Omit any picture, and return the remaining data exactly as written.
── Dataset extract
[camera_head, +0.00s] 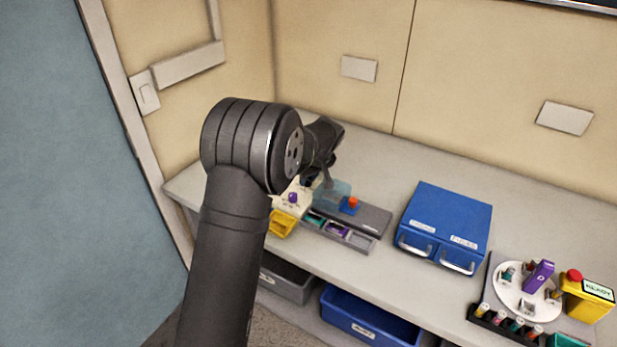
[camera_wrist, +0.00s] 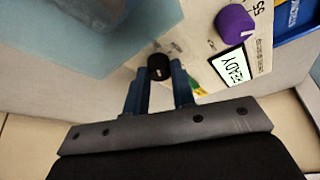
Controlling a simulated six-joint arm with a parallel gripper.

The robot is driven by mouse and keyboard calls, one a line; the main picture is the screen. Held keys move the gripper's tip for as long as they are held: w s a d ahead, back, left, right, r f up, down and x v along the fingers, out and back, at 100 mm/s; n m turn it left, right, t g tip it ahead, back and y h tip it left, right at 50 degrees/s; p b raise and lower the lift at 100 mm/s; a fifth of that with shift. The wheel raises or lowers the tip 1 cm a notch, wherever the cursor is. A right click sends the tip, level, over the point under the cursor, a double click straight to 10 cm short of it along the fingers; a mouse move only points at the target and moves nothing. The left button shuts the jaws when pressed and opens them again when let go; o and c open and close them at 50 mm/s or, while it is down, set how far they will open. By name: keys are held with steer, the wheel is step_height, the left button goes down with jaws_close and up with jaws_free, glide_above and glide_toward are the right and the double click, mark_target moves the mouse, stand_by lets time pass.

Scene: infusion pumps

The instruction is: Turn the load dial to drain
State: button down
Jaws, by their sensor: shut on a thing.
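In the wrist view a small round black dial (camera_wrist: 158,67) with a light mark sits between the two blue-grey fingertips of my gripper (camera_wrist: 160,75). My gripper is shut on it. Its label is not readable. A purple dial (camera_wrist: 236,22) with a white pointer line stands apart to the right on the same cream panel (camera_wrist: 203,60). In the head view my arm hides most of this pump; the purple dial (camera_head: 292,197) shows, but the gripped black dial cannot be made out.
A grey tray (camera_head: 368,219) and a clear bluish box (camera_head: 336,194) are close right of the pump. A yellow bin (camera_head: 281,222) is in front. Blue drawers (camera_head: 445,226) and a white carousel (camera_head: 520,290) stand farther right. The wall is behind.

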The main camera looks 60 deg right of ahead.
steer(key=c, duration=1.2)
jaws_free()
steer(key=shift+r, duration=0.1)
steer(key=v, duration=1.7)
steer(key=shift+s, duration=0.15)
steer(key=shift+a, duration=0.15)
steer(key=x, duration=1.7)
────
Solved problem ->
[camera_head, +0.00s] 
[camera_wrist, +0.00s] 
Controlling a simulated six-joint arm with a parallel gripper.

The robot is driven by mouse and keyboard calls, one a line; the main picture is the screen. Held keys move the gripper's tip for as long as they are held: w s a d ahead, back, left, right, r f up, down and x v along the fingers, out and back, at 100 mm/s; n m turn it left, right, t g tip it ahead, back and y h tip it left, right at 50 degrees/s; p b raise and lower the lift at 100 mm/s; a fifth of that with shift. The wheel raises or lowers the tip 1 cm a notch, wherever the cursor is. A right click sends the tip, level, over the point under the cursor, a double click straight to 10 cm short of it along the fingers; a mouse move only points at the target and moves nothing. The left button shuts the jaws when pressed and opens them again when let go; o and c open and close them at 50 mm/s or, while it is down, set how far they will open. By name: keys are held with steer, the wheel is step_height, the left button goes down with jaws_close and up with jaws_free, glide_above and glide_toward are the right and the double click, mark_target moves the mouse, stand_by lets time pass.

Scene: infusion pumps

The instruction is: Turn the load dial to drain
State: button down
Jaws, by their sensor: shut on a thing.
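In the wrist view a small round black dial (camera_wrist: 158,67) with a light mark sits between the two blue-grey fingertips of my gripper (camera_wrist: 160,75). My gripper is shut on it. Its label is not readable. A purple dial (camera_wrist: 236,22) with a white pointer line stands apart to the right on the same cream panel (camera_wrist: 203,60). In the head view my arm hides most of this pump; the purple dial (camera_head: 292,197) shows, but the gripped black dial cannot be made out.
A grey tray (camera_head: 368,219) and a clear bluish box (camera_head: 336,194) are close right of the pump. A yellow bin (camera_head: 281,222) is in front. Blue drawers (camera_head: 445,226) and a white carousel (camera_head: 520,290) stand farther right. The wall is behind.

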The main camera looks 60 deg right of ahead.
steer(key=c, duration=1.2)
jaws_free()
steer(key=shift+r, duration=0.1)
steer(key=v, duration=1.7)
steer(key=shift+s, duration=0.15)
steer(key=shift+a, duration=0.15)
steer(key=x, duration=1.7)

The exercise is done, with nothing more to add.